### WRITTEN INSTRUCTION
Below are some records. Output the lines from the first one through the line that holds "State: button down", exactly as written, with no pictures.
-- begin --
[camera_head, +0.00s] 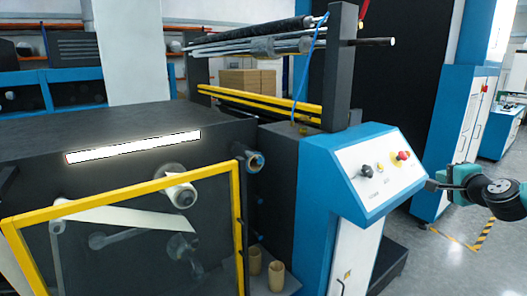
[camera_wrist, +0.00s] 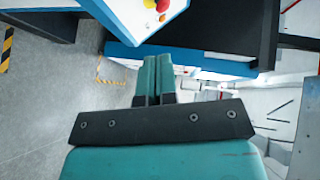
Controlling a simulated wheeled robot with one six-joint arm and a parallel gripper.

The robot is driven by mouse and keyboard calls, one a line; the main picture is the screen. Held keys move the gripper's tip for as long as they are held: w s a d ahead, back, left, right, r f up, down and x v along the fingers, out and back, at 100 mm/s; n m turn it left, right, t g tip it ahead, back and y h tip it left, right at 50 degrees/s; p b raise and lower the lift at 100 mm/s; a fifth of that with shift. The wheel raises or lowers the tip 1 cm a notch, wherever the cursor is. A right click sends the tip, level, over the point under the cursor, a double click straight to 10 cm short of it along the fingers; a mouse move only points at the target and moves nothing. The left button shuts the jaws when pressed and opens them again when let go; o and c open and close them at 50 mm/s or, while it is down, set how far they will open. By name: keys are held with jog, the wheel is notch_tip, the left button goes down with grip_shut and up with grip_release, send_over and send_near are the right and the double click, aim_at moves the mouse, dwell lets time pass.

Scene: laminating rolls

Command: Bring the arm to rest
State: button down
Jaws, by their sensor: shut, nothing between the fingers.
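My gripper (camera_head: 431,185) shows at the right of the head view, in the air just right of the blue and white control panel (camera_head: 382,165). It appears a little apart from the panel's right edge. In the wrist view the two teal fingers of my gripper (camera_wrist: 155,62) lie together, with nothing between them. The same panel (camera_wrist: 135,14) shows at the top of the wrist view, with a red and a yellow button. The fingers point toward the machine's side.
The dark laminating machine (camera_head: 130,125) fills the left, with a yellow-framed clear guard (camera_head: 238,210) and rollers on top. Two cardboard cores (camera_head: 276,275) stand at its lower front. Open grey floor (camera_head: 470,270) with yellow-black tape lies at the right. A blue cabinet (camera_head: 455,120) stands behind.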

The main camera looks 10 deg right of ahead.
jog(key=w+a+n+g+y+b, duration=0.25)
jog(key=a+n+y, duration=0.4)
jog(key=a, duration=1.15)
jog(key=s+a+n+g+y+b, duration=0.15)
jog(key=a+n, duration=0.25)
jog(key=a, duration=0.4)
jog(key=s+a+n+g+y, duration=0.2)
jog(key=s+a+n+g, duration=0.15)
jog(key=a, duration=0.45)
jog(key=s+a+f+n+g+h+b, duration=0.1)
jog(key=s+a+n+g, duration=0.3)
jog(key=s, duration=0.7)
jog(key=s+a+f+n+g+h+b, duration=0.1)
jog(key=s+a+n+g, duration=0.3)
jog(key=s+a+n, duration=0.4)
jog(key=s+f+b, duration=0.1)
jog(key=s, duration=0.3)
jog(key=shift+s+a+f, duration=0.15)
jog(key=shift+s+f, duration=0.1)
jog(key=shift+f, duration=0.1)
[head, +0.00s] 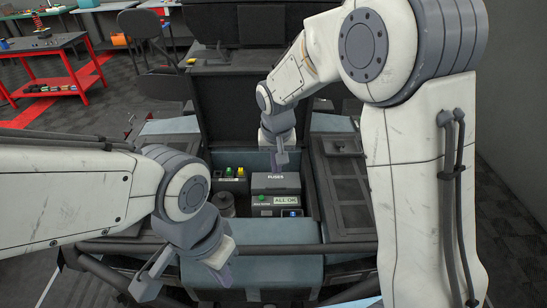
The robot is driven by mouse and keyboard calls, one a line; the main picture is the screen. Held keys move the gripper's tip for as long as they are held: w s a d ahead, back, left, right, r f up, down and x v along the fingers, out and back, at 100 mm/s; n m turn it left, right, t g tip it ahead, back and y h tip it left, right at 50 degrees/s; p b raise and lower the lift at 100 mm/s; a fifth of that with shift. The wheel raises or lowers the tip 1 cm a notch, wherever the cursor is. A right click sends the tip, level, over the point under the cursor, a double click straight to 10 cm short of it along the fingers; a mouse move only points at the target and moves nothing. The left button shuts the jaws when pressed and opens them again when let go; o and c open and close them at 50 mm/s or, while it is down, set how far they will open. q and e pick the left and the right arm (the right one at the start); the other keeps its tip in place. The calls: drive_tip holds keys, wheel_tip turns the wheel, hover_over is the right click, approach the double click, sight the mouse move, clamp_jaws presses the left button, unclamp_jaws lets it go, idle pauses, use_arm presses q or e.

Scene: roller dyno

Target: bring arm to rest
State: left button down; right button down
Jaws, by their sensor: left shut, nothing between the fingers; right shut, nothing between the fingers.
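My right arm comes in from the right and bends over the open bay of the machine. Its gripper (281,158) points down just above the box marked "FUSES" (276,181); it is shut and empty. I cannot tell whether its tips touch the box. My left arm comes in from the left, and its gripper (188,284) hangs low over the front edge of the machine. It is shut and empty, and its tips are partly hard to make out. A small display (286,201) on the box front reads "ALL OK".
The bay's raised dark lid (225,103) stands behind the box. A round dark knob (226,203) and small yellow and green parts (235,171) sit left of the box. Dark side panels (345,190) flank the bay. A red-framed workbench (45,65) stands far left.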

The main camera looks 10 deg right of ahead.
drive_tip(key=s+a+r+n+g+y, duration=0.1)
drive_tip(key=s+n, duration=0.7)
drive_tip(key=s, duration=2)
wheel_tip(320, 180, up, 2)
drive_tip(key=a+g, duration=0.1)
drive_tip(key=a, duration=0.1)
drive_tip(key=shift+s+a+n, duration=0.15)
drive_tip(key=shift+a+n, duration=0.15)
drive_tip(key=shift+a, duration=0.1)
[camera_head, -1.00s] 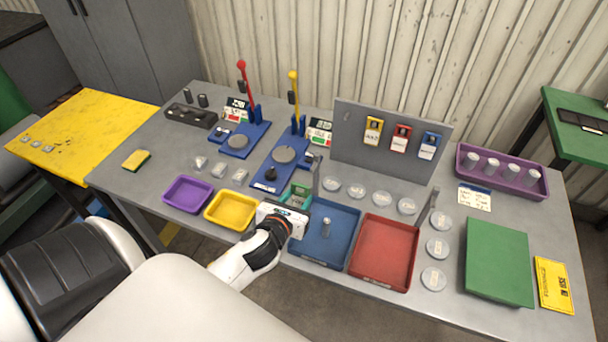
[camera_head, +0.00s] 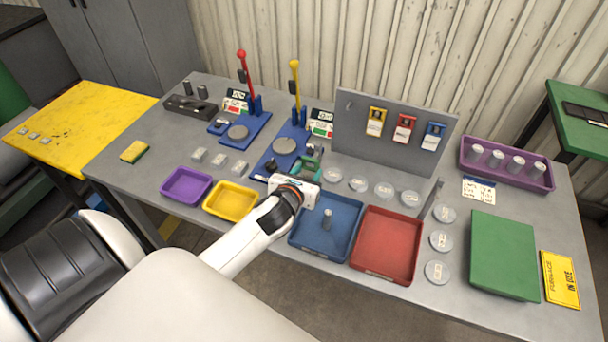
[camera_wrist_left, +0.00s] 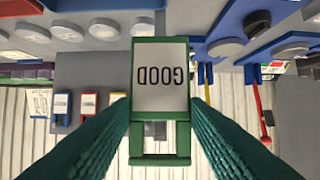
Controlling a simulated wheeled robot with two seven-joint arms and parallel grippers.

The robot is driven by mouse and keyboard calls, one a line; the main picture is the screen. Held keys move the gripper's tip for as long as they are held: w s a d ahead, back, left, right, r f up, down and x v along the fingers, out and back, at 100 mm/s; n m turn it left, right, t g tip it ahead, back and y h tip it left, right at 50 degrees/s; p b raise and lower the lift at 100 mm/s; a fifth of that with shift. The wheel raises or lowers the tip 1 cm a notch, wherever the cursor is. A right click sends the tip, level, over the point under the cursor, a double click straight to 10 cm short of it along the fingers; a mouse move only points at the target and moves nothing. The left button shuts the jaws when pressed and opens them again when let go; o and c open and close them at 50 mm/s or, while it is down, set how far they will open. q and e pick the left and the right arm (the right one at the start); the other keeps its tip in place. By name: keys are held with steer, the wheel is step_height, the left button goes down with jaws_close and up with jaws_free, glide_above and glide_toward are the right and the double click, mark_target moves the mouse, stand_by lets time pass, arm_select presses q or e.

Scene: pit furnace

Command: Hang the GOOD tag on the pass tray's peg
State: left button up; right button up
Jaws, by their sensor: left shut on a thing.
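My left gripper (camera_head: 306,174) is shut on the green GOOD tag (camera_head: 313,158), held above the table behind the blue tray (camera_head: 346,243). In the left wrist view the tag (camera_wrist_left: 160,78) sits between the two teal fingers, its white face with GOOD reading upside down. My right gripper is out of view.
A red tray (camera_head: 388,244) stands right of the blue one, with a grey post (camera_head: 432,199) at its back. A grey board (camera_head: 360,140) with yellow, red and blue tags stands behind. Clear round dishes (camera_head: 383,190) lie between. A yellow tray (camera_head: 230,199) and blue lever presses (camera_head: 283,150) are left.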

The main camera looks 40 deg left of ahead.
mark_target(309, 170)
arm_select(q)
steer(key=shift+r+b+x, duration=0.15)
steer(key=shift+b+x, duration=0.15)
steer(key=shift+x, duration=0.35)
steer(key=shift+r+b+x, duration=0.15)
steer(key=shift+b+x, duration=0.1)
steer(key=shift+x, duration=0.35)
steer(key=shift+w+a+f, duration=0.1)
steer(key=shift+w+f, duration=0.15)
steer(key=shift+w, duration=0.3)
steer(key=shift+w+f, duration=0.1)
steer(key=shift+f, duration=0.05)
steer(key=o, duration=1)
-- end --
### THE REPLY
[camera_head, +0.00s] 
[camera_wrist, +0.00s] 
Controlling a simulated wheeled robot with one six-joint arm and a parallel gripper.

The robot is driven by mouse and keyboard calls, one a line; the main picture is the screen. Held keys move the gripper's tip for as long as they are held: w s a d ahead, back, left, right, r f up, down and x v along the fingers, out and back, at 100 mm/s; n m turn it left, right, t g tip it ahead, back and y h tip it left, right at 50 degrees/s; p b raise and lower the lift at 100 mm/s; a fifth of that with shift. The wheel raises or lowers the tip 1 cm a notch, wherever the cursor is. A right click sends the tip, level, over the point under the cursor, a double click straight to 10 cm short of it along the fingers; a mouse move only points at the target and moves nothing. The left button shuts the jaws when pressed and opens them again when let go; o and c open and close them at 50 mm/s or, while it is down, set how far they will open. By name: keys are held with jog, the wheel is notch_tip, the left button goes down with grip_shut and up with grip_release, send_over and send_near are the right and the double click, aim_at moves the mouse, dwell lets time pass.

Scene: laminating rolls

Command: Bring the arm to rest
State: button down

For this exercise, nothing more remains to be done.